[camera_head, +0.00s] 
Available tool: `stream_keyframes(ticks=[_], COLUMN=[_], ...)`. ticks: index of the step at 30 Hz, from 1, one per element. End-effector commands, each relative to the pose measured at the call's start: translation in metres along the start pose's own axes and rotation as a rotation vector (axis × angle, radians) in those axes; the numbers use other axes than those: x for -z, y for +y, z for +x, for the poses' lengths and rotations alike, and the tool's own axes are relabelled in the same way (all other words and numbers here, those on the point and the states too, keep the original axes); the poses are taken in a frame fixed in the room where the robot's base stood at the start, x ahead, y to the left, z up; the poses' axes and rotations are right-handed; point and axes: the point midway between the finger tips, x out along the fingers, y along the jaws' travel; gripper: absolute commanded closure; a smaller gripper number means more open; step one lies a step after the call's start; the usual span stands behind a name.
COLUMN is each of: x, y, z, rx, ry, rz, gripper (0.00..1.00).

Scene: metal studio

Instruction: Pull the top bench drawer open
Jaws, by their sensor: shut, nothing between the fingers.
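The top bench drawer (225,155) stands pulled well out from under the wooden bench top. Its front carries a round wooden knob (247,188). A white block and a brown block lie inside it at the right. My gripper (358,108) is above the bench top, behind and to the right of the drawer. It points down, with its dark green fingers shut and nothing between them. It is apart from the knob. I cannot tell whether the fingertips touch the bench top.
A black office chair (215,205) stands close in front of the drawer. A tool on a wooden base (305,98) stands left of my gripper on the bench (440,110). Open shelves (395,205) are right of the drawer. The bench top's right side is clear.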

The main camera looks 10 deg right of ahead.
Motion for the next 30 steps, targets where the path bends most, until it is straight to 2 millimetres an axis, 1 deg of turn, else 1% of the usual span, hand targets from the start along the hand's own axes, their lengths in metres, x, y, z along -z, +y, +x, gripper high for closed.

================================

• **What needs to be done**
Transcribe the lines above from the one with "Instruction: Pull the top bench drawer open" through the one with "The main camera looks 10 deg right of ahead.". Include both ends and leave out every other line.

• **Task output**
Instruction: Pull the top bench drawer open
Jaws, by their sensor: shut, nothing between the fingers.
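The top bench drawer (225,155) stands pulled well out from under the wooden bench top. Its front carries a round wooden knob (247,188). A white block and a brown block lie inside it at the right. My gripper (358,108) is above the bench top, behind and to the right of the drawer. It points down, with its dark green fingers shut and nothing between them. It is apart from the knob. I cannot tell whether the fingertips touch the bench top.
A black office chair (215,205) stands close in front of the drawer. A tool on a wooden base (305,98) stands left of my gripper on the bench (440,110). Open shelves (395,205) are right of the drawer. The bench top's right side is clear.

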The main camera looks 10 deg right of ahead.

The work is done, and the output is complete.